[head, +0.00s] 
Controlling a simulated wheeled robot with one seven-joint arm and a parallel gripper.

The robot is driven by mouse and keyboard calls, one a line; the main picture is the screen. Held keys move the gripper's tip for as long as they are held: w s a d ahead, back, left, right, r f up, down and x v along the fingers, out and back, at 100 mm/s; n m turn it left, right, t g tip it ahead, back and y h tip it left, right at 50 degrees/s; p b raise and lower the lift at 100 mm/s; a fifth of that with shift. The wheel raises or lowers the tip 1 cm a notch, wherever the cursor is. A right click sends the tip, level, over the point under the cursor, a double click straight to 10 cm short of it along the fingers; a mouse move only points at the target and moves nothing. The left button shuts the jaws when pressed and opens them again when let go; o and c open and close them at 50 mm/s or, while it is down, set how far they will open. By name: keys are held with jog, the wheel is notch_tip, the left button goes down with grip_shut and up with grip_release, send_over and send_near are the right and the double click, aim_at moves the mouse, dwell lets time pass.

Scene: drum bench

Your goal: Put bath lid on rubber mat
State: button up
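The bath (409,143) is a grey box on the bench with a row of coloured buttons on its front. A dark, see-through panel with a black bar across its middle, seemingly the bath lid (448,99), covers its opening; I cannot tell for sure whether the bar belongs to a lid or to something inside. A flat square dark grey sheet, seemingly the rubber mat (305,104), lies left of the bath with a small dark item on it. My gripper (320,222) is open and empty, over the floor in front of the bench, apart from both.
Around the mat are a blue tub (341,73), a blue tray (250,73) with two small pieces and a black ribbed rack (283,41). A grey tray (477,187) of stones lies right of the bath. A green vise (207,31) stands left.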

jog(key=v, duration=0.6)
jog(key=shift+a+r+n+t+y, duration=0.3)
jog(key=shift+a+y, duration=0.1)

::::::

What the task requires >> Repeat the data precisely, line by line.

Answer to the task >>
[head, +0.00s] 
Controlling a simulated wheeled robot with one seven-joint arm and a parallel gripper.

The robot is driven by mouse and keyboard calls, one a line; the main picture is the screen. Held keys move the gripper's tip for as long as they are held: w s a d ahead, back, left, right, r f up, down and x v along the fingers, out and back, at 100 mm/s; n m turn it left, right, t g tip it ahead, back and y h tip it left, right at 50 degrees/s; p b raise and lower the lift at 100 mm/s; a fifth of that with shift. The wheel raises or lowers the tip 1 cm a notch, wherever the cursor is. A right click sends the tip, level, over the point under the cursor, a double click straight to 10 cm short of it along the fingers; a mouse move only points at the target and moves nothing. The left button shuts the jaws when pressed and opens them again when let go; o and c open and close them at 50 mm/s or, while it is down, set how far they will open. By name: keys are held with jog, the wheel is notch_tip, the left button goes down with grip_shut and up with grip_release, send_over and send_near are the right and the double click, aim_at moves the mouse, dwell lets time pass.

Scene: drum bench

Your goal: Put bath lid on rubber mat
State: button up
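The bath (409,143) is a grey box on the bench with a row of coloured buttons on its front. A dark, see-through panel with a black bar across its middle, seemingly the bath lid (448,99), covers its opening; I cannot tell for sure whether the bar belongs to a lid or to something inside. A flat square dark grey sheet, seemingly the rubber mat (305,104), lies left of the bath with a small dark item on it. My gripper (320,222) is open and empty, over the floor in front of the bench, apart from both.
Around the mat are a blue tub (341,73), a blue tray (250,73) with two small pieces and a black ribbed rack (283,41). A grey tray (477,187) of stones lies right of the bath. A green vise (207,31) stands left.

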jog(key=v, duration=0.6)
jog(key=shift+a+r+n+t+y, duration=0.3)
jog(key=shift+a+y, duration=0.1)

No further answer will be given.